Rev. Walter Kelly, who died in 1887 nine years after leaving office as vicar of Hove-cum-Preston, was buried in a tomb in the churchyard, and has a memorial stone in the chancel—it is the only memorial in that part of the church. Rev. Thomas Rooper, vicar of the other St Andrew's Church at Waterloo Street in the 1850s and 1860s, is commemorated by a wall tablet; next to it is a memorial for his son Major Edward Rooper, who died in the Crimean War. The tomb of the Elliott family, another prominent Anglican family from Brighton, is in the churchyard. Charlotte Elliott, the hymn writer, and her brothers Rev. Henry Venn Elliott and Rev. Edward Bishop Elliott (associated with the curacies of St Mary the Virgin Church and St Mark's Church respectively) are all buried there. Rev. Dr James O'Brien, the first incumbent at St Patrick's Church in nearby Cambridge Road, is also commemorated nearby.

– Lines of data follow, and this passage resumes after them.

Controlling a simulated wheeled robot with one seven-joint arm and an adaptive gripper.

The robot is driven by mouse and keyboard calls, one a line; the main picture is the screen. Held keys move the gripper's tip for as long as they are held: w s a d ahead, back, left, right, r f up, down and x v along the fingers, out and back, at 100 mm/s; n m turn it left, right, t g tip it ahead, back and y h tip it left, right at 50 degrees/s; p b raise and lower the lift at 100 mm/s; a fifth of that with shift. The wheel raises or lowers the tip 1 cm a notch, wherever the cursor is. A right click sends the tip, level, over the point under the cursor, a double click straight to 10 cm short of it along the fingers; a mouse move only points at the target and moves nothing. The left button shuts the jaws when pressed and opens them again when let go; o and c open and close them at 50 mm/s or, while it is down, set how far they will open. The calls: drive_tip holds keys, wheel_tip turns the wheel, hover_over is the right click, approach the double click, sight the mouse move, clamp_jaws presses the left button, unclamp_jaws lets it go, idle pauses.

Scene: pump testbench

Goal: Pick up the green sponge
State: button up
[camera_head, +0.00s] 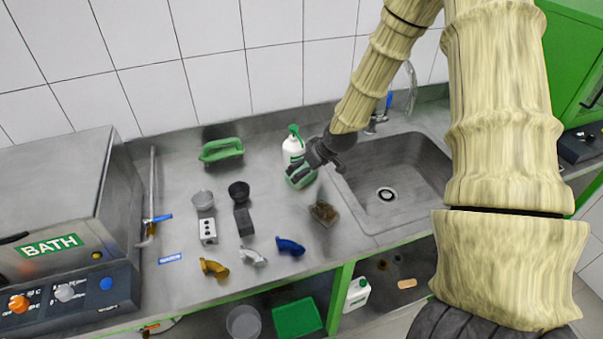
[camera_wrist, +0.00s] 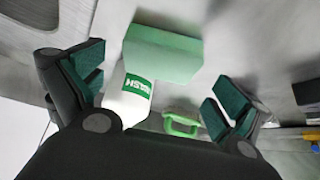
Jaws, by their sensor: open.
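The green sponge (camera_wrist: 162,52) is a pale green block in the upper middle of the wrist view, in front of the white bottle (camera_wrist: 128,100) with a green label. In the head view the sponge (camera_head: 302,180) shows partly behind my gripper, beside the bottle (camera_head: 293,146). My gripper (camera_wrist: 160,85) is open, its dark green pads wide apart. The sponge lies ahead, between the lines of the two fingers, with gaps to both. In the head view my gripper (camera_head: 305,165) is close to the sponge; contact cannot be told.
A sink (camera_head: 400,190) lies to the right. A brown sponge-like block (camera_head: 324,213) is near its left edge. A green-handled tool (camera_head: 221,150) lies at the back. Cups and pipe fittings (camera_head: 290,246) stand in front left. The BATH unit (camera_head: 55,220) stands at the far left.

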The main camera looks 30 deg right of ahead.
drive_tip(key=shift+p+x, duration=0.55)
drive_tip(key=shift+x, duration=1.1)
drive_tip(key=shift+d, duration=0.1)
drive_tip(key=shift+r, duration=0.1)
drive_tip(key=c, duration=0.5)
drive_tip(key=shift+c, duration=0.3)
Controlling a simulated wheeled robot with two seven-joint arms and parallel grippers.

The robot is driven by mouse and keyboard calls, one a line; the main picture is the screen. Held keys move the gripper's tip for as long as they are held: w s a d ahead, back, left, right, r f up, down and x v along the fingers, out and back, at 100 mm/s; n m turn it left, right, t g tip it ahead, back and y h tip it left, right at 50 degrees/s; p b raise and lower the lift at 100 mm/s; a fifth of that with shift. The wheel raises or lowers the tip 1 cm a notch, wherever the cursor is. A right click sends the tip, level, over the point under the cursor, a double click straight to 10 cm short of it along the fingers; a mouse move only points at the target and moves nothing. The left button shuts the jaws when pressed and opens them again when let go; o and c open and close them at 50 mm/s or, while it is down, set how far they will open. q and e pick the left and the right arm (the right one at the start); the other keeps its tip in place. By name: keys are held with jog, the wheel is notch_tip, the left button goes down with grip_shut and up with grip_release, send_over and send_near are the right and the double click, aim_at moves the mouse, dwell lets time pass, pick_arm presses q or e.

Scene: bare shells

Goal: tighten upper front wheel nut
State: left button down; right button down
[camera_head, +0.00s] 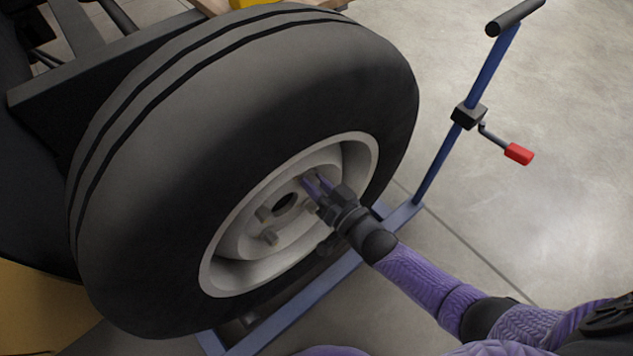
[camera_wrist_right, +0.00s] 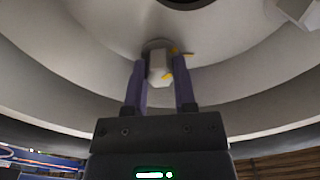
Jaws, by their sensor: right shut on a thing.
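The wheel (camera_head: 240,130) is a big black tyre with a pale rim (camera_head: 213,268), standing upright. Its hub has a dark centre hole (camera_head: 285,203). My right gripper (camera_head: 314,183) reaches into the rim at the upper right of that hole. In the right wrist view its two purple fingers are shut on a pale wheel nut (camera_wrist_right: 157,70), with small yellow marks beside it. Fingers hide that nut in the head view. Other nuts (camera_head: 263,214) (camera_head: 270,237) sit on the hub to the lower left. My left gripper is out of view.
A blue stand (camera_head: 440,165) with a black top handle and a red-gripped crank (camera_head: 518,154) rises right of the wheel. Its blue base bar (camera_head: 300,300) runs below the tyre. A dark frame is at upper left. The concrete floor at right is clear.

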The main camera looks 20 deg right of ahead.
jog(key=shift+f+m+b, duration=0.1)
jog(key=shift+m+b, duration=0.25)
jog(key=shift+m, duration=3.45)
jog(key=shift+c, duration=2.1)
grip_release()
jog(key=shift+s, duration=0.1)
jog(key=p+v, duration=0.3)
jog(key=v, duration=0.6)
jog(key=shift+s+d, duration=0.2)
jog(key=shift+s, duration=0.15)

One man whose name is internationally famous is also buried in a grave on the south side of the church. Sir George Everest, the geographer who undertook the Great Trigonometric Survey in India while acting as Surveyor-General, was the first person to determine the exact height of the world's highest mountain, which was then named after him. He died in London in December 1866 and was buried with his two children, sister and father-in-law. However, Sir George himself had no connection with Hove or Brighton at any time during his life, and none of the family members buried at the church were known to be associated with it.
The church today
St Andrew's Church is a Grade II* listed building. As of February 2001, it was one of 70 Grade II*-listed buildings and structures, and 1,218 listed buildings of all grades, in the city of Brighton and Hove.
There are Morning and Evening Prayer services every day, two services of the Eucharist on Sunday mornings, and other regular celebrations of Holy Communion. There are children's and youth facilities, including a Sunday school.